AOL Reports Big Drop In Spam

America Online Inc., the nation's largest Internet service provider, reported a significant reduction in the amount of spam sent to its subscribers, the first drop in five years.

InformationWeek Staff, Contributor

December 27, 2004

2 Min Read

America Online Inc., the nation’s largest Internet service provider, reported Monday a significant reduction in the amount of spam sent to its subscribers, the first drop in five years.

The Dulles, Va., company said the average amount of spam sent daily from the Internet to AOL members dropped by 22 percent in November to 1.6 billion messages from 2.1 billion during the same month last year. The average daily volume of spam blocked at the ISP’s gateway fell to 1.2 billion late in 2004 from a peak of 2.4 billion in 2003.

AOL, a subsidiary of Time Warner Inc., said the decline in spam targeting its e-mail network indicates that many spammers had stopped trying to get junk messages through the company’s filters.
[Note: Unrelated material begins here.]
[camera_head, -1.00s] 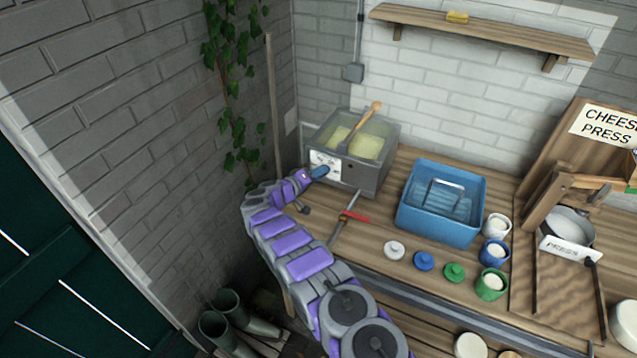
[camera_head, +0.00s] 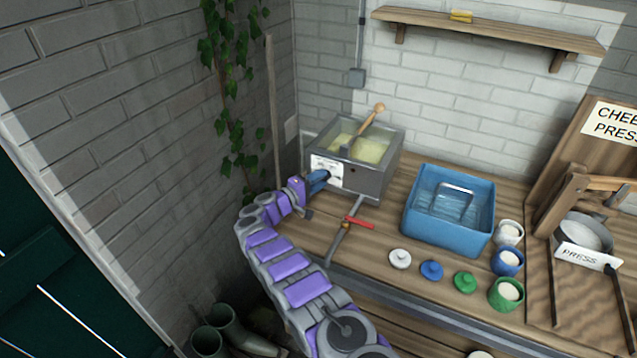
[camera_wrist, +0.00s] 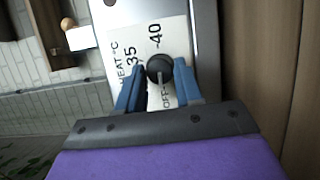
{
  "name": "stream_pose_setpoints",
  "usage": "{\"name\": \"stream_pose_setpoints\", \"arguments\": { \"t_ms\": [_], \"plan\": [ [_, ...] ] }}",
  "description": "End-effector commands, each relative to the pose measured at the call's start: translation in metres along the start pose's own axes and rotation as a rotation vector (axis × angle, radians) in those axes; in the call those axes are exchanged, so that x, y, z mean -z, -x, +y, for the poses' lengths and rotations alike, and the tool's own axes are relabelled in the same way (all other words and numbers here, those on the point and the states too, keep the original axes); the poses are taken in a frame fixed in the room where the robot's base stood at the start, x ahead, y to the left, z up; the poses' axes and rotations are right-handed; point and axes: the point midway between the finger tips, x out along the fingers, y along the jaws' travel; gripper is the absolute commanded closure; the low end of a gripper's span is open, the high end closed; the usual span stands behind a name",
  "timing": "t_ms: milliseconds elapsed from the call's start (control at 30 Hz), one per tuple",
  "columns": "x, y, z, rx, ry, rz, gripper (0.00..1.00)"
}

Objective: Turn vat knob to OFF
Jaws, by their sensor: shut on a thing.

The numbers showed that “the rise of Internet spam targeted to AOL has been halted and, in fact, reversed for the first time in more than five years,” company officials said in a statement.

“Our members are telling us they are getting less spam than ever on AOL, and we're seeing a substantial drop in the number of spam messages reaching AOL members' spam folders,” Carl Hutzler, director of anti-spam operations at AOL, said in a statement. “That means one thing: many spammers are raising the white flag of surrender for the first time since 1999."

The number of spam reports filed by AOL members fell 75 percent in November to 2.2 million a day from 11 million a day in the same month last year, the company said.

AOL credited the decline in spam to its own improved technical anti-spam countermeasures and stepped-up enforcement actions undertaken by government authorities and AOL under tougher federal and state laws, such as the new federal CAN-SPAM law, which went into effect in January.